The mass strikes in Russia are inseparably linked with an armed uprising. Where strikes grow, the uprising grows too.

That is what the events mentioned at the beginning of this article have shown.

Those events provide a lesson which is pointed out in the Central Organ, Sotsial-Demokrat No. 27. Appeals for an uprising are most unwise now. An uprising would be premature. Only a combined onslaught by the mass of the workers, by the peasantry and the best section of the armed forces can create conditions for a victorious, i.e., timely uprising.

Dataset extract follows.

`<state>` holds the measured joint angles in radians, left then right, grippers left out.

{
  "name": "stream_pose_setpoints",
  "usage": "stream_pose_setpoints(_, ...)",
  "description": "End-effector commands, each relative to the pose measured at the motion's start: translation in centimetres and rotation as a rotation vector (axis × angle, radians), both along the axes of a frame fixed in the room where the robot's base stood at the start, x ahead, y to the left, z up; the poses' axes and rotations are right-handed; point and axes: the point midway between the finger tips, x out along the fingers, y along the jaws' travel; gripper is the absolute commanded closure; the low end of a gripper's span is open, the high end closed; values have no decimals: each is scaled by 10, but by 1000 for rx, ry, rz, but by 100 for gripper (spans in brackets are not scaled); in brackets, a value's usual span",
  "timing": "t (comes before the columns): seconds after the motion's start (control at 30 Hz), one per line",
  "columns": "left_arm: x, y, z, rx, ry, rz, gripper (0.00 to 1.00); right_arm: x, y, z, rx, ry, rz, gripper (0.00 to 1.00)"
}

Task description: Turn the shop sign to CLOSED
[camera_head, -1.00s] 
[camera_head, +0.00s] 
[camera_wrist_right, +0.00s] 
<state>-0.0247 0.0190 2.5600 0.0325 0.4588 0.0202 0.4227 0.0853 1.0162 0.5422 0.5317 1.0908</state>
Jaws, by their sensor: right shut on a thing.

And the foremost workers must do their utmost to strengthen, restore and develop the illegal party of the working class, the R.S.D.L.P. Only a party such as this will be in a position, by conducting revolutionary agitation and using every means of legal propaganda through the working-class press and through the worker deputies to the Duma, to keep the army of the proletariat from frittering away its forces in hopeless petty revolts and to train it for the great victorious uprising.

Long live the revolutionary soldiers and sailors!

Long live concerted, persevering, stubborn revolutionary   work to develop a wide revolutionary onslaught by the millions, to develop workers’ strikes and peasant movements! It is only by being at the head of the onslaught of the millions, and only in the closest inseparable alliance with them, that the revolutionary section of Russia’s armed forces can and will defeat the tsarist monarchy!


Notes

[1] See pp. 102–09 of this volume.—Ed.

[2] Rabochaya Gazeta No. 9 gave the wrong date of publication—August 12 (30) instead of July 30 (August 12).

Rabochaya Gazeta (The Workers’ Gazette)—a popular Bolshevik newspaper published in Paris from October 30 (November 12), 1910, to July 30 (August 12), 1912. In all nine issues appeared. Among those who wrote for it were pro-Party Mensheviks. The newspaper was founded and led by Lenin, who contributed more than ten articles. The Prague Conference of the R.S.D.L.P. (January 1912) noted that Rabochaya Gazeta firmly and consistently defend ed the Party and the Party principle, and made it the official organ of the C.C. R.S.D.L.P.(B.).